Exercise prompt | For this exercise, output only the lines between the "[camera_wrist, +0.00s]" line and the "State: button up" line, both of them included, and skip all pictures.

Information shown |
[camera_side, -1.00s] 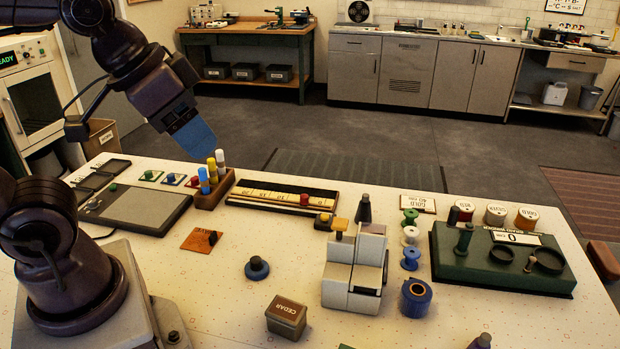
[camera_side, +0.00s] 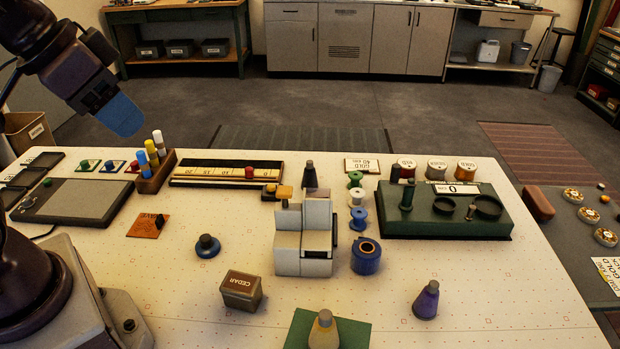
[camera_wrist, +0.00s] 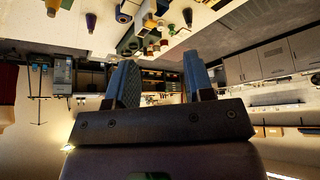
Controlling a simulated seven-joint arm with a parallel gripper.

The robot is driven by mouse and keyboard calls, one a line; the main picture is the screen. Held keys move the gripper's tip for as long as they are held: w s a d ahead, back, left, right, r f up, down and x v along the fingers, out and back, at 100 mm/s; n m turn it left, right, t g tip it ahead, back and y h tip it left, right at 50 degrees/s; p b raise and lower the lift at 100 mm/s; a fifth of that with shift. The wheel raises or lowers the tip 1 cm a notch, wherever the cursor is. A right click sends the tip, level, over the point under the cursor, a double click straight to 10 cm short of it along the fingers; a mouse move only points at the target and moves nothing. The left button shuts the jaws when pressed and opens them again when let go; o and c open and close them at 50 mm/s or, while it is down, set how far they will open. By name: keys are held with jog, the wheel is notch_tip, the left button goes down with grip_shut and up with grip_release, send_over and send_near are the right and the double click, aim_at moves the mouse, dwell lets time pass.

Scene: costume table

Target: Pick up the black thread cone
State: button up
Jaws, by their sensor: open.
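The black thread cone (camera_side: 309,174) stands upright behind the grey blocky machine, which hides part of its base in the side view. I cannot make it out surely in the wrist view. My gripper (camera_side: 121,114) hangs in the air at the upper left, near the pen holder and well apart from the cone. Its two blue fingers also show in the wrist view (camera_wrist: 162,76). They are apart with nothing between them.
The grey machine (camera_side: 305,245) stands in front of the cone, with spools (camera_side: 357,198) to the right. A ruler tray (camera_side: 225,172) lies left of the cone.

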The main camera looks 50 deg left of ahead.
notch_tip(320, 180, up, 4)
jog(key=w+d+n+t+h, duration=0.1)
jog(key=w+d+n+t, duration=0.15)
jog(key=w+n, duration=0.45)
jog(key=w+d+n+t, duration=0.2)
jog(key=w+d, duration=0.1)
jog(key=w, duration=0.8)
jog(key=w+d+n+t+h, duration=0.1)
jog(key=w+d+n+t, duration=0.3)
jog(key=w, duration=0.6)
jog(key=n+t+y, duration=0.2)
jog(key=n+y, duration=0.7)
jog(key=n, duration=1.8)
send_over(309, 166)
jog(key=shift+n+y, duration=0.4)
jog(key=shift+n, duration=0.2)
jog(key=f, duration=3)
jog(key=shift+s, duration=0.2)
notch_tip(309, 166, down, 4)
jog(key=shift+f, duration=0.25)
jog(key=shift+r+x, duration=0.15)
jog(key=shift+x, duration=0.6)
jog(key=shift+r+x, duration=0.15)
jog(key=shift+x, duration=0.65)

Exercise answer |
[camera_wrist, +0.00s] 
Controlling a simulated seven-joint arm with a parallel gripper.

The robot is driven by mouse and keyboard calls, one a line; the main picture is the screen. Held keys move the gripper's tip for as long as they are held: w s a d ahead, back, left, right, r f up, down and x v along the fingers, out and back, at 100 mm/s; n m turn it left, right, t g tip it ahead, back and y h tip it left, right at 50 degrees/s; p b raise and lower the lift at 100 mm/s; a fifth of that with shift. The wheel raises or lowers the tip 1 cm a notch, wherever the cursor is. A right click sends the tip, level, over the point under the cursor, a double click straight to 10 cm short of it along the fingers; a mouse move only points at the target and moves nothing. The left button shuts the jaws when pressed and opens them again when let go; o and c open and close them at 50 mm/s or, while it is down, set how far they will open. By name: keys are held with jog, the wheel is notch_tip, the left button goes down with grip_shut and up with grip_release, send_over and send_near are the right and the double click, aim_at moves the mouse, dwell lets time pass.

Scene: costume table

Target: Pick up the black thread cone
State: button up

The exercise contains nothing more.